[start Recorded information]

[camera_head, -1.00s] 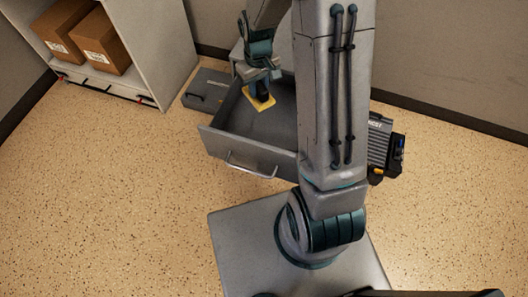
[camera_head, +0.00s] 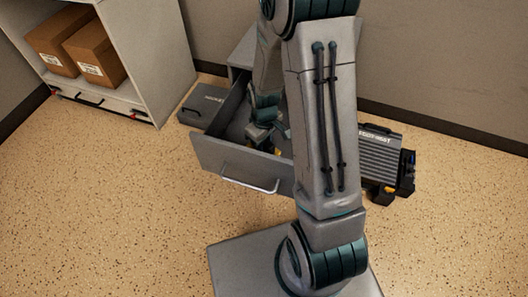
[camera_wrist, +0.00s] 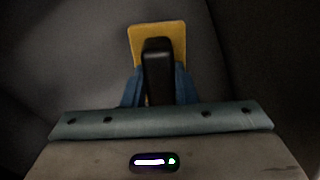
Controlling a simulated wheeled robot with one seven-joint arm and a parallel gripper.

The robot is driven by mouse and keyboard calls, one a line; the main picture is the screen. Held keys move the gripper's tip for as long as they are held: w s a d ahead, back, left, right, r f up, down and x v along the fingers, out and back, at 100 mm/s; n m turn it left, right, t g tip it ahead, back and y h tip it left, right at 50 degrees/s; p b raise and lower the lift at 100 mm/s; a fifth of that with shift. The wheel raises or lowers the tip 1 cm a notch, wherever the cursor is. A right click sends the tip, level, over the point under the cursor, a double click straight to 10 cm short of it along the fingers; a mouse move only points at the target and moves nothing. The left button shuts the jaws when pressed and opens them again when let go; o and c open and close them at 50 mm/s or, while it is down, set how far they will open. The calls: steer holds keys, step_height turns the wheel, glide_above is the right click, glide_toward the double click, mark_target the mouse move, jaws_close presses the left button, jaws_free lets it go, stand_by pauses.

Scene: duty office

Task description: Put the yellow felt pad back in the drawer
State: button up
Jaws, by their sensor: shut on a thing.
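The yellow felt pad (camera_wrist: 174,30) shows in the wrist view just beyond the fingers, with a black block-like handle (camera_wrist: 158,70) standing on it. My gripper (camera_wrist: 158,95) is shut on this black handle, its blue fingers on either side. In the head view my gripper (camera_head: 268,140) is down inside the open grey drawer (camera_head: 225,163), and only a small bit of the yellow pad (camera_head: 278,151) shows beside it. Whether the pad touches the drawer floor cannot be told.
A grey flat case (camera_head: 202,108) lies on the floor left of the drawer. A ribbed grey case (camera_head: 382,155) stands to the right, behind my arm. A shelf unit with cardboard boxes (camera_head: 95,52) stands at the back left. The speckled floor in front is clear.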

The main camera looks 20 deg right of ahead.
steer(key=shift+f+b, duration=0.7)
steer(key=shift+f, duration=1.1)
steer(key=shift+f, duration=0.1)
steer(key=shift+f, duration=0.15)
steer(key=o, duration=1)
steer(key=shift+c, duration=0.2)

[end Recorded information]

*Given problem*
Exactly as they appear, print the lines of the listing above from its first line through the line that contains "State: button up", minus the pictures.

*Task solution*
[camera_head, -1.00s] 
[camera_head, +0.00s] 
[camera_wrist, +0.00s] 
Controlling a simulated wheeled robot with one seven-joint arm and a parallel gripper.

The robot is driven by mouse and keyboard calls, one a line; the main picture is the screen. Held keys move the gripper's tip for as long as they are held: w s a d ahead, back, left, right, r f up, down and x v along the fingers, out and back, at 100 mm/s; n m turn it left, right, t g tip it ahead, back and y h tip it left, right at 50 degrees/s; p b raise and lower the lift at 100 mm/s; a fifth of that with shift. The wheel raises or lowers the tip 1 cm a notch, wherever the cursor is. A right click sends the tip, level, over the point under the cursor, a double click straight to 10 cm short of it along the fingers; a mouse move only points at the target and moves nothing. The left button shuts the jaws when pressed and opens them again when let go; o and c open and close them at 50 mm/s or, while it is down, set how far they will open. The calls: steer holds keys, step_height turns the wheel, glide_above is the right click, glide_toward the double click, mark_target the mouse move, jaws_close presses the left button, jaws_free lets it go, stand_by pauses.

Scene: duty office

Task description: Put the yellow felt pad back in the drawer
State: button up

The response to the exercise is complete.